Bad Grades on Teaching Quality | Eastern North Carolina Now

Publisher's note: The article below appeared in John Hood's daily column in his publication, the Carolina Journal, which, because of Author / Publisher Hood, is inextricably linked to the John Locke Foundation.

    RALEIGH     North Carolina Rep. Bryan Holloway, the Republican co-chairman of the state legislature's education oversight committee and a schoolteacher himself, now says that there won't be enough time this year to work out the details of a performance-pay plan for public school teachers. The matter will have to wait until 2013, Holloway told the Raleigh News & Observer

    I don't doubt Holloway's assessment of the situation. Paying teachers on the basis of individual performance is a good idea but not a simple one. The details matter. If it takes until 2013 to craft a practical plan, by all means let's take the time to do the job right.

    But let's actually do the job.
John Hood
It's obvious to me that many of the people involved do not really want to implement performance or differentiated pay. They aren't seeking additional time to do the job right. They are seeking a delay in the hopes that a new legislature will decide performance pay isn't the right job to do.

    They are wrong. There is a strong and growing body of evidence in favor of teacher-pay reform. And the latest report from the National Council on Teacher Quality provides North Carolina policymakers a clear roadmap for reaching the broader reform destination of selecting, hiring, paying, and firing teachers according to their performance.

    NCTQ is a private initiative bringing together grantmakers, experts, and advisors of varying ideological stripes. What unites them is the belief in the importance of changing the way we train, hire, manage, retain, and fire teachers. The organization has come up with specific ways to measure these functions and compare them to the best practices of successful education systems.

    North Carolina doesn't measure up well in the latest report. Using a traditional letter-grade scale, North Carolina's 2011 grades average a D+, little changed from the 2009 average. That earns us a rank of 32nd in the country.

    There are five components to the average. North Carolina rates a C- in identifying effective teachers and a C in retaining effective teachers.
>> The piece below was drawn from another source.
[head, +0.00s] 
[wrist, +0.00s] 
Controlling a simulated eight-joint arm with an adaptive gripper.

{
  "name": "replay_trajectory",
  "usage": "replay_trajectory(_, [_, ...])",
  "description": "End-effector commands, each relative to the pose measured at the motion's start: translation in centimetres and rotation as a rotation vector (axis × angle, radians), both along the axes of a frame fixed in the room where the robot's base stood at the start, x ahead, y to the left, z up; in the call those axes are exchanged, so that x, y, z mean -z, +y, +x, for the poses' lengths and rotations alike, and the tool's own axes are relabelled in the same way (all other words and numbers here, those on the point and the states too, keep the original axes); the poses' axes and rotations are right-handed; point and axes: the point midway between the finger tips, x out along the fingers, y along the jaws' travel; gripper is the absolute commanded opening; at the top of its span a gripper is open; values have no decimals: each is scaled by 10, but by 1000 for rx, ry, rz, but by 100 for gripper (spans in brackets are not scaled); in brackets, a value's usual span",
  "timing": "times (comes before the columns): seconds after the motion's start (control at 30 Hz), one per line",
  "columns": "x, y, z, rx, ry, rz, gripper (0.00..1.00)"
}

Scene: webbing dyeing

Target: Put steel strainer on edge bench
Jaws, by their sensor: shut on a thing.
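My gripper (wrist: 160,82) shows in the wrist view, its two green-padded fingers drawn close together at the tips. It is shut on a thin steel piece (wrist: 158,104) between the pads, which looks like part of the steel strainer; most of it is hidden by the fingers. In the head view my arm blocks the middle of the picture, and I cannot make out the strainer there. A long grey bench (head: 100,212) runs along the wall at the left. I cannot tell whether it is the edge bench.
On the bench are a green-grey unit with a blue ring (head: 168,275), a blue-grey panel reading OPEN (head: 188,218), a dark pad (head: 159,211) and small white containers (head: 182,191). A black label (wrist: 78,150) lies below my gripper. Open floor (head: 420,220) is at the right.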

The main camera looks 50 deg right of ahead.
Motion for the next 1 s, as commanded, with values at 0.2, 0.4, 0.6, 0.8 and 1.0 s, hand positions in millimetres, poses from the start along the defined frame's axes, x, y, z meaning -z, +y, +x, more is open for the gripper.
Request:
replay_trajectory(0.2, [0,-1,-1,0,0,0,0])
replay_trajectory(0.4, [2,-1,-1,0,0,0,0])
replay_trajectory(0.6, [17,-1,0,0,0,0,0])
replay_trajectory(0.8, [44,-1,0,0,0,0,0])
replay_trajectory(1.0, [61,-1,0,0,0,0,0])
But we get a D+ in expanding the teaching pool and D-s in preparing teachers at the front end and "exiting" ineffective teachers at the back end. In both of those latter functions, preparation and termination, North Carolina saw its grades drop from 2009 to 2011.
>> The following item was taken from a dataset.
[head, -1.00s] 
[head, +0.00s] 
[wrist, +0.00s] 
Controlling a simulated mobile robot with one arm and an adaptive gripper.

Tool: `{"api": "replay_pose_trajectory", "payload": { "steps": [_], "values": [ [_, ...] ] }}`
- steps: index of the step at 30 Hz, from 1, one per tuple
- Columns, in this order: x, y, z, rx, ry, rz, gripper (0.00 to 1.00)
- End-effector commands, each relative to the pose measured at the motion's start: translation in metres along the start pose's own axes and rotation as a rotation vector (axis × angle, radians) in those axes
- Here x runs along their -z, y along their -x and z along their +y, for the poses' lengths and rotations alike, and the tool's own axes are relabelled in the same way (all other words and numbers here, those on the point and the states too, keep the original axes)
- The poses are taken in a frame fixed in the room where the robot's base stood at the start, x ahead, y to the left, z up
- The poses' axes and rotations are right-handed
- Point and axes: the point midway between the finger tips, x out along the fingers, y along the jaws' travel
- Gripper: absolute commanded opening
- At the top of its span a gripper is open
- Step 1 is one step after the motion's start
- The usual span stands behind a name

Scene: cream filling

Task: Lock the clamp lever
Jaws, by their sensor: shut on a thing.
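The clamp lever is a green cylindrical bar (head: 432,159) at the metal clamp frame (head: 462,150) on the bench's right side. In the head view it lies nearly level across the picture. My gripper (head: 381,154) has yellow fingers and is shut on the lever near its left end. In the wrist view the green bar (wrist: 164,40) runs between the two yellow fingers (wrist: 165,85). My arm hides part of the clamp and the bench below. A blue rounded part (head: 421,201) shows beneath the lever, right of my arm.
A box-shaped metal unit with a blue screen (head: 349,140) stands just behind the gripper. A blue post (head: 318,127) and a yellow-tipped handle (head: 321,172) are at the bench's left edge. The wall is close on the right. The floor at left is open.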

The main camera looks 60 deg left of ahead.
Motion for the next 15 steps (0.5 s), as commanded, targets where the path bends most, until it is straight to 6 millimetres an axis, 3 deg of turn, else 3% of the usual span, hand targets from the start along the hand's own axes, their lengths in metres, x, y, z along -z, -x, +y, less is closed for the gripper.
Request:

    What could policymakers do to improve those grades - and thus improve the quality of the public school teachers over time? The NCTQ report gets very specific. For example:

    • To improve the preparation of future teachers, North Carolina colleges and universities should raise their admissions standards and administer a more rigorous set of subject-matter tests to applicants and graduates of education schools. They should also reform their curriculum and require prospective teachers to pursue at least a minor if not a major in the academic subject they expect to teach.

    • The state's public schools, in turn, need to hire teachers only have they have passed rigorous exams in the academic subjects they are to teach. Then schools should consider teachers eligible for dismissal if they receive two unsatisfactory evaluations, either in a row or within a five-year period, regardless of their tenure status. When school systems are led by fiscal pressure or changes in enrollment to make reductions in force, they should be required to consider classroom performance a factor in determining which teachers will be laid off, rather than relying too much on seniority.

    • As for compensation itself, the report notes that North Carolina "does not support performance pay or additional compensation for working in shortage subject areas." The authors recommends that our state give school districts flexibility in determining their own pay scales and remove the current pay increase for getting graduate degrees. Schools ought to use value-added assessments to adjust compensation for teachers according to the amount of academic progress their students demonstrate as well as how willing teachers are to take on difficult assignments.

    By all means, read more for yourself. My final point is this: if some educators find these approaches unwelcome, I can understand that. Might I suggest that if you don't want to live under such top-down accountability policies, another approach would be to subject yourself to the bottom-up accountability of satisfying clients.

    In other words, go start your own school. There is too little entrepreneurship and innovation in education. Let a hundred different flowers bloom, or a thousand.